US economy – Markets thrive on certainty and with the ushering in of a new administration in the coming weeks, there is not a lot of clarity at this time. Trump campaigned on a variety of issues (lower taxes, tariffs, immigration changes, etc) that may have considerable economic impact – if they actually come to fruition. With Trump being a one-term/lame duck President and a very close party divide in both chambers of Congress, it is not a certainty that legislation promised during the campaign will pass.

Despite this uncertainty, the US economy remains in good shape. Growth is likely to slow (from elevated levels) but remain meaningfully positive (estimates we see call for a nominal rate of 4-5%) And with the US’ efforts over the past two decades to become more self reliant, there is not as much reliance on trade should that dynamic become challenged by Trump’s policies. It’s likely “US exceptionalism” will persist which should benefit US growth and equity prices. Forces such as AI should lead to further productivity gains and ongoing strength in the US consumer (especially amongst the higher income/higher spenders) is another important tailwind. Lastly, lower regulation and increased focused on deal flow and M&A will be supportive of US equity markets.

December weakness – If you were monitoring markets instead of Santa, you may have noticed some weakness in the final days of 2024. Major indices sold down for the month (yet quarterly returns remained positive). While companies and markets march right along even as the calendar turns to a new year, there is some seasonality and mechanical items to be aware of, including year-end rebalancing, tax loss harvesting, liquidations for tax payments, etc. to be aware of. We don’t see the December weakness as a foreboding sign in and of itself.

    Inflation resurgence – inflation has come down meaningfully during the past year and is approaching the Fed’s 2% target. One of the main drivers (housing) has rolled over and is showing signs of moderation which is very encouraging. And yet, inflation has re-entered the discussion. Much of the concern regarding a potential resurgence in inflation appears to be related to the incoming administration and the uncertainty surrounding tariffs (which would raise prices) and immigration (which could add strain to labor markets and lead to higher wages). The latest FOMC meeting minutes showed the Fed is very focused on trade policy and tariffs, citing that as a reason to keep inflation estimates in line with 2024 levels. While we appreciate the concerns and can certainly connect the dots between policy and inflation, it’s important to consider all elements of the equation. A strong deceleration in other “sticky” areas like housing and autos should not be ignored. We anticipate inflation to continue to moderate – just not in a straight line.

    Interest Rates – it is not always obvious to determine what is causing a rise in rates. The latest thinking is that it is largely due to renewed concerns over inflation (discussed above). If the Fed remains concerned about inflation, it will likely take a more cautious approach to cutting rates than had been anticipated at the start of 2024. Unless the labor market weakens significantly, the path for the Fed rate cuts is likely to be slower and shallower than previously expected. However, we still anticipate rates to come down from current levels as more certainty is provided on the administration’s policies and inflation data continues to be available. Rates falling from current levels is supportive of not only fixed income but also equities and remains our base case (although the timing is uncertain)

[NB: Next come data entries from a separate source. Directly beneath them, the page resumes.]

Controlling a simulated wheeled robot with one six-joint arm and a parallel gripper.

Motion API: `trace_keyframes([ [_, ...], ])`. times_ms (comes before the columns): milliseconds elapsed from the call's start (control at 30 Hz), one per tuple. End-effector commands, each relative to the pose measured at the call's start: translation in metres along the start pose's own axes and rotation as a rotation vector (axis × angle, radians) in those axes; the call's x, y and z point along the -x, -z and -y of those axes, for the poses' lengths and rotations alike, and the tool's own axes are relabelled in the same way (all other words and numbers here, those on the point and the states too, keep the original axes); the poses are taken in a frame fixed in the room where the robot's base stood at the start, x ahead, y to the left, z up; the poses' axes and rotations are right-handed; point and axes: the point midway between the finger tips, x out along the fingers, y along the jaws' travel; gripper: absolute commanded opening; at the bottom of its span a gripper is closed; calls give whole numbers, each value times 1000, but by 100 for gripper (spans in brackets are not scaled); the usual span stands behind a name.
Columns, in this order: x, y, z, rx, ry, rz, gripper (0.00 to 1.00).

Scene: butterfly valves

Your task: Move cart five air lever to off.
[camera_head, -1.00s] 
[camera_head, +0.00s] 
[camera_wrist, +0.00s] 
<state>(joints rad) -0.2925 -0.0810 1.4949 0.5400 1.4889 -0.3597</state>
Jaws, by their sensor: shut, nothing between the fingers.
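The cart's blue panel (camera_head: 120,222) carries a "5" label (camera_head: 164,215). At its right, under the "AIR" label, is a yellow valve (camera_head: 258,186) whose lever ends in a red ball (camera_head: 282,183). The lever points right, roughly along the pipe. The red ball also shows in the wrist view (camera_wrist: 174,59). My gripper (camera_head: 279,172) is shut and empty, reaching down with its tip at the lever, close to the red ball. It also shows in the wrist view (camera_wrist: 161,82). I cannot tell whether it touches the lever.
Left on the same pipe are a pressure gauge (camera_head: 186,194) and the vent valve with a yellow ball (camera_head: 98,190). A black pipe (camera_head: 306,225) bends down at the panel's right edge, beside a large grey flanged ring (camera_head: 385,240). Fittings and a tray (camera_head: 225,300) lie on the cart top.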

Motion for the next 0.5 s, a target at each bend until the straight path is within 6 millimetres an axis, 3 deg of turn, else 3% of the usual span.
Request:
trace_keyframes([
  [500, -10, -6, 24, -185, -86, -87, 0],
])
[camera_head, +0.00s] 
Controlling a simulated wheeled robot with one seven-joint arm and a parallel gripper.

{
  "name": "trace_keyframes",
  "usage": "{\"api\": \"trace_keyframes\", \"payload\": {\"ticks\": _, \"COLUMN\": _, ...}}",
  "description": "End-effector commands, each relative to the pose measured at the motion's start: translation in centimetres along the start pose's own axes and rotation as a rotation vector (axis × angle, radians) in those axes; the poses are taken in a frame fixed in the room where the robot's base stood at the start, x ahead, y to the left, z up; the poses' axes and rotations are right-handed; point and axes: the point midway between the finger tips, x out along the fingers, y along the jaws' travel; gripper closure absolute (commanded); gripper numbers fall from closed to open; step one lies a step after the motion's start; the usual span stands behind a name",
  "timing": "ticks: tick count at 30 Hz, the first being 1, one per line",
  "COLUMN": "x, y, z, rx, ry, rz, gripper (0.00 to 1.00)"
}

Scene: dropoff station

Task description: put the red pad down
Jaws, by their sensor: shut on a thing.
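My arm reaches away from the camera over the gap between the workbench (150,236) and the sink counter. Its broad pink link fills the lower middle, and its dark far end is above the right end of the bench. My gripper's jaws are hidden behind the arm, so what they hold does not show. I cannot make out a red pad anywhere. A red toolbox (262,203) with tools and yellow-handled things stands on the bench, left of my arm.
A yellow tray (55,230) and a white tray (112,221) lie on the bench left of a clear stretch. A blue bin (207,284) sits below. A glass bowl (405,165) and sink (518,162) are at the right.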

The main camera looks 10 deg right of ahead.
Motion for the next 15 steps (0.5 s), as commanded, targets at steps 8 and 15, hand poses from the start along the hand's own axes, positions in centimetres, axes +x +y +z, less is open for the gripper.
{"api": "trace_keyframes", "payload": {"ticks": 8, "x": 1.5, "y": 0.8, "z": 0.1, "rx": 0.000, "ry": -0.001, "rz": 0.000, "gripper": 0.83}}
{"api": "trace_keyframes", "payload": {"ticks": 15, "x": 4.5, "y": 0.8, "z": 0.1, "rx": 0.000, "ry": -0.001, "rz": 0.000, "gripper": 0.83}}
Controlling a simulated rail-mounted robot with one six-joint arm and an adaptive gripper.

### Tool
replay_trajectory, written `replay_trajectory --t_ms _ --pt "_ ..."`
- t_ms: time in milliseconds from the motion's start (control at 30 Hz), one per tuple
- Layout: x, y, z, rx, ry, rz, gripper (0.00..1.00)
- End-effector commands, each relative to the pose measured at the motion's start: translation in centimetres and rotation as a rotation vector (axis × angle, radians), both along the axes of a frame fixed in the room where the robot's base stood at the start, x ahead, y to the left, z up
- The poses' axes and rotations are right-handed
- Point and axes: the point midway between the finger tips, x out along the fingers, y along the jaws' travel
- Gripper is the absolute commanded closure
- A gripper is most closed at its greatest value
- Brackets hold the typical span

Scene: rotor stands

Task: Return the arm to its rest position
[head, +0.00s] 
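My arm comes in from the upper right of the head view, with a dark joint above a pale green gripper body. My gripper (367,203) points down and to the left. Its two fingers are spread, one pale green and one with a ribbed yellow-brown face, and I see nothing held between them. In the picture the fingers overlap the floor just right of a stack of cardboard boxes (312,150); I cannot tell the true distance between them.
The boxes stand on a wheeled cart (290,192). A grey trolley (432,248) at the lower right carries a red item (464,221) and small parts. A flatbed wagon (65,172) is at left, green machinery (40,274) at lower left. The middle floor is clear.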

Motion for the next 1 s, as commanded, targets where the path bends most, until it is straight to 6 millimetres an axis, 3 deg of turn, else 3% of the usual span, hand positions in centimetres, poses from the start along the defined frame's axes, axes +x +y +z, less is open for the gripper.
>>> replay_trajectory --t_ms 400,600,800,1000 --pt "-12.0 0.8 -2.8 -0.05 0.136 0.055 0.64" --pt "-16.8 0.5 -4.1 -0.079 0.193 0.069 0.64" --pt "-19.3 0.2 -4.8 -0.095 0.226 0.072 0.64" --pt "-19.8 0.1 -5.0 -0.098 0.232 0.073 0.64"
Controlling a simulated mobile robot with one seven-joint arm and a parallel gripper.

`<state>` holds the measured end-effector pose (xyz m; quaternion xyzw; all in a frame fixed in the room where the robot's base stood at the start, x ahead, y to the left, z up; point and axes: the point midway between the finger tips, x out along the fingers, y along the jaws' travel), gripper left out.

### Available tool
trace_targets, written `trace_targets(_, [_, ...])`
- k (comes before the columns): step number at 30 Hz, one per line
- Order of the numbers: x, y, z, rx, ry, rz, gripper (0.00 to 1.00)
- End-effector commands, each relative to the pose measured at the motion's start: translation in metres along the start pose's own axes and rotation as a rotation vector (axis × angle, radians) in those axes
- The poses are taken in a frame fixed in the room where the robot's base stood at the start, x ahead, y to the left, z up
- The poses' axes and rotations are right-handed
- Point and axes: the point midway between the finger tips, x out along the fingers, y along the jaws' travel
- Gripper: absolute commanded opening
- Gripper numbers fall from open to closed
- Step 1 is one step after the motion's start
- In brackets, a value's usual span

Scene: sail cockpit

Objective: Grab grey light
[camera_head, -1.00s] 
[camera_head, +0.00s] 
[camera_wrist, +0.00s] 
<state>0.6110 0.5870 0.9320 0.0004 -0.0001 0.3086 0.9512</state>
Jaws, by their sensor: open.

    Putting all of the above together, our outlook for 2025 in three words is: encouraging, normalized, and non-linear.

    Encouraging – Growth continues, inflation moderates, earnings and US productivity continue to grow. And with a recent downshift in sentiment (ie: less bullish market participants), entry points look more attractive than they did a few months ago

    Normalized – While we don’t necessarily see another 20%+ return, it’s not out of bounds to anticipate a normalized rate of return from US equity markets, as well as fixed income markets given the current backdrop

    Non-Linear – Without a doubt, this will be a volatile year on many levels. With that uncertainty and potential market-moving events, we anticipate a very non-linear trajectory for all asset classes. For long-term investors, this is just background noise. But for more tactical investors, non-linear movements present opportunities so stay ready!

    I’ll leave you with one last intersting takeway from a research report this week, take it for what it’s worth.

    There is an interesting fact pattern regarding the correlation between the US equity market’s annual return and and the return experienced during the first 5 trading days. If the market closes higher after 5 days (after being up at least 10% in the prior year), since 1950, the market has risen for the year 82% of the time (with an average return of 13%). If you believe in history repeating itself, you will be happy to know the US equity market did manage to close with a gain after the first five days in 2025!